Copy each line of the records that holds the string "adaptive".

....

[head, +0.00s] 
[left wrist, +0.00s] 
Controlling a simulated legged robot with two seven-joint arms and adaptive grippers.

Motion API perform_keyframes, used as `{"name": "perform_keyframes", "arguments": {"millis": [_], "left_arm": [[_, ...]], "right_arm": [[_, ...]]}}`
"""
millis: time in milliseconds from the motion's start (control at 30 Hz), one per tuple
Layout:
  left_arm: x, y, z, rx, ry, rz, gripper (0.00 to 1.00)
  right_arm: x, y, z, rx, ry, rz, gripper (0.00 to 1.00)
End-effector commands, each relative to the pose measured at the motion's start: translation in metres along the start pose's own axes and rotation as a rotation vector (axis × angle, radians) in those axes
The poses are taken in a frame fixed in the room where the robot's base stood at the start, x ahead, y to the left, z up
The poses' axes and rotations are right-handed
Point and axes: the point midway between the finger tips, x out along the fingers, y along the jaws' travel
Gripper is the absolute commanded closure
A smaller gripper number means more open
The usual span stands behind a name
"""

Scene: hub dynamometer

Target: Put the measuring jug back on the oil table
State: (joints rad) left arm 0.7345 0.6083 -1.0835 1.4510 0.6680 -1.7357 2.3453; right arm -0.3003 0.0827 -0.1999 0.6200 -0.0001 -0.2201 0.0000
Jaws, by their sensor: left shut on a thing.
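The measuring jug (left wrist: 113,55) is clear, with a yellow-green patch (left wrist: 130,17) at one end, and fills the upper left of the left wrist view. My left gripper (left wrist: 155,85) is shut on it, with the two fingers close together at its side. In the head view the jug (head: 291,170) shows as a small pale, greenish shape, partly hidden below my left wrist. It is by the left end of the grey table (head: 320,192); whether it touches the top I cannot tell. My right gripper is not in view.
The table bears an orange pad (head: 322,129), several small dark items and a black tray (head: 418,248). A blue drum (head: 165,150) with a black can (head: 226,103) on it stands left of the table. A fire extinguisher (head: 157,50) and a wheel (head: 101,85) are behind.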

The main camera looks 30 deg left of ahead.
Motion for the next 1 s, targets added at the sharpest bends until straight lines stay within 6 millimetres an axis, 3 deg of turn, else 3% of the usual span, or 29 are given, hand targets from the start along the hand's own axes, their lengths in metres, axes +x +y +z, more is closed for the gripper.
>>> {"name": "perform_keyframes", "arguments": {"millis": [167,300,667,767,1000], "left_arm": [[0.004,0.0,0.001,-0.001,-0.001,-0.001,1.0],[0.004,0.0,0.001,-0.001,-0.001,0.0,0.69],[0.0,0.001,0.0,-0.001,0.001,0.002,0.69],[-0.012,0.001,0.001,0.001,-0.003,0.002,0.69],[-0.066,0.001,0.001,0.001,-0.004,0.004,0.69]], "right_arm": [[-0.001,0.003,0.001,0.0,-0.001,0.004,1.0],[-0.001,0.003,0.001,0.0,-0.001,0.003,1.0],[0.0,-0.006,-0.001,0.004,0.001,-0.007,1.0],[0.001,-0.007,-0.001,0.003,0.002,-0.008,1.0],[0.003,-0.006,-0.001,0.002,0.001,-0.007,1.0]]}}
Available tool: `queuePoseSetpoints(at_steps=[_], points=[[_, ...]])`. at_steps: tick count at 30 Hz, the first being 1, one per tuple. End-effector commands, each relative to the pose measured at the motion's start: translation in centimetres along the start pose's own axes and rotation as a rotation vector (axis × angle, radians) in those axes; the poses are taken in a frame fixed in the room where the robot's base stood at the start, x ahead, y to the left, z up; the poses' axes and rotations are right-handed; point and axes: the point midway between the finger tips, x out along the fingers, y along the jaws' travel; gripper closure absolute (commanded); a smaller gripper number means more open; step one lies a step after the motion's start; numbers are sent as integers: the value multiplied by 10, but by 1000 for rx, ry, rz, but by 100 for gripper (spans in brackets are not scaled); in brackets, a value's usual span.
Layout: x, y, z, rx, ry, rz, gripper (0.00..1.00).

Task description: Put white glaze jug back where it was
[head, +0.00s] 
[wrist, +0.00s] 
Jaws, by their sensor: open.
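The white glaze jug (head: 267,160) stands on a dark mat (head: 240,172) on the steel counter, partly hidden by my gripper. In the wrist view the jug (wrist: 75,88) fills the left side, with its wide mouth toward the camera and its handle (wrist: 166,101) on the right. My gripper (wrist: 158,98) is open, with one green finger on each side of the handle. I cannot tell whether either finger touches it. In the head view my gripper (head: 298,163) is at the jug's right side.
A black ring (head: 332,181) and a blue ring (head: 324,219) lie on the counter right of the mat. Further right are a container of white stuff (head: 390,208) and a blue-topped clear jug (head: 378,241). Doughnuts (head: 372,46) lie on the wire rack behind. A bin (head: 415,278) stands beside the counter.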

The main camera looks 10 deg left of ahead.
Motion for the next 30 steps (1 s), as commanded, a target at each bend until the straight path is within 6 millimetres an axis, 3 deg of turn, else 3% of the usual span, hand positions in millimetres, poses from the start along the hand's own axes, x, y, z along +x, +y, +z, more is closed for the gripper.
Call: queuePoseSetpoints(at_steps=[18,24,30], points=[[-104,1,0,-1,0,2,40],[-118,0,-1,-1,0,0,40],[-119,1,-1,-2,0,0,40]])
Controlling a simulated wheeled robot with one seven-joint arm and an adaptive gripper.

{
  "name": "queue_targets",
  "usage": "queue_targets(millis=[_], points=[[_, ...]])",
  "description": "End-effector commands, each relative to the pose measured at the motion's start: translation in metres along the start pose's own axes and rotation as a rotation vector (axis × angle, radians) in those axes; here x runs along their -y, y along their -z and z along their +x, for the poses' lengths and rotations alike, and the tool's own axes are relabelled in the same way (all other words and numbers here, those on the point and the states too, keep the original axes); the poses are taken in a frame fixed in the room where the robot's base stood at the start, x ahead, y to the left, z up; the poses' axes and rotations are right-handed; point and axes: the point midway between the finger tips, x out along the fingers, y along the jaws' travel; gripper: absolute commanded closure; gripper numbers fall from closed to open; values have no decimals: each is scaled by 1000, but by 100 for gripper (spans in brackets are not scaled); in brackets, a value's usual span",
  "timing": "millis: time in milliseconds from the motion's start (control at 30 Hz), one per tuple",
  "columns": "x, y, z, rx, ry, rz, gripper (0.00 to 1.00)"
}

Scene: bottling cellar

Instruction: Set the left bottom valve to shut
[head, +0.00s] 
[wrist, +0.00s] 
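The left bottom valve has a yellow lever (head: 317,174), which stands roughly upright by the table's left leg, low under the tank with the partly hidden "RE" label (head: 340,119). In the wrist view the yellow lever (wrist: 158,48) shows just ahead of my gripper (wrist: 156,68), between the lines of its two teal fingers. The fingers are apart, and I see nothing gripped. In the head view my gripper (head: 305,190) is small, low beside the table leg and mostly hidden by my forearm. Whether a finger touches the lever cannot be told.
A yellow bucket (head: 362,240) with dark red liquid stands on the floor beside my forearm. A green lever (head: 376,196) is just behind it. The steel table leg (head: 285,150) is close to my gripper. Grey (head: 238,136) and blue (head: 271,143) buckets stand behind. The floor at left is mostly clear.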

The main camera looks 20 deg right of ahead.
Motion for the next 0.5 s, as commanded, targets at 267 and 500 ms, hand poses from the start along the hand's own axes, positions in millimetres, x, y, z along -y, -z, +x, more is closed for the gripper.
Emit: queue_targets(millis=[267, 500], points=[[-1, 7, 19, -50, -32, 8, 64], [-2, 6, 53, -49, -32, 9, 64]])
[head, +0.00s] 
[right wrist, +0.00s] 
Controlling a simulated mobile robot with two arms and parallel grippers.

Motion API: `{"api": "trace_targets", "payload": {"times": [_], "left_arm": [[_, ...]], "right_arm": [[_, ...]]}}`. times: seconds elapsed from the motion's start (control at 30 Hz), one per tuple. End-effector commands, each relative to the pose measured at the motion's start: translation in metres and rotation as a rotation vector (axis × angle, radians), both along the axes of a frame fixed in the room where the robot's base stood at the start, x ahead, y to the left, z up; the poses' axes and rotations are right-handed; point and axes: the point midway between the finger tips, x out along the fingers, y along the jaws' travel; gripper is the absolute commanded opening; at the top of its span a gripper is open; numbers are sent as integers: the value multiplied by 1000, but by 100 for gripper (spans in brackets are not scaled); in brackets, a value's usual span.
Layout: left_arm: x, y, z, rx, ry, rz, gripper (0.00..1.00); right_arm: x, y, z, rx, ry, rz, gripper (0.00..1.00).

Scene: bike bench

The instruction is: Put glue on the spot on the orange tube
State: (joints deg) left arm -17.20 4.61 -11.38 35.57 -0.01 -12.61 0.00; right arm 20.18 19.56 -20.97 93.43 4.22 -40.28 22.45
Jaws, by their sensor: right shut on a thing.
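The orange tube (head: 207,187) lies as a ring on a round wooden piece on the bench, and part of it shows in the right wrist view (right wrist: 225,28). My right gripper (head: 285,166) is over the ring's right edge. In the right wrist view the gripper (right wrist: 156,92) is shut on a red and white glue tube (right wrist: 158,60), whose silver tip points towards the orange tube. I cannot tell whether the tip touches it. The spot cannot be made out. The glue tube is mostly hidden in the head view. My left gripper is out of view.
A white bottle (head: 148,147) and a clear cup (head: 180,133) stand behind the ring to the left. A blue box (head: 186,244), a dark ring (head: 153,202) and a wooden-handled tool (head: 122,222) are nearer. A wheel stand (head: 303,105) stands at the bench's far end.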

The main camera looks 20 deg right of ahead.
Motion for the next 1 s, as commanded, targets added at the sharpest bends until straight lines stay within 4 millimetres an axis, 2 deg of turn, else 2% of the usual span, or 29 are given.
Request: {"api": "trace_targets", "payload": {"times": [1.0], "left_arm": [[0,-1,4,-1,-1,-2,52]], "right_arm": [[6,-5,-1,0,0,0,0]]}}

....

Exercise result:
Controlling a simulated legged robot with two seven-joint arms and adaptive grippers.
Controlling a simulated wheeled robot with one seven-joint arm and an adaptive gripper.

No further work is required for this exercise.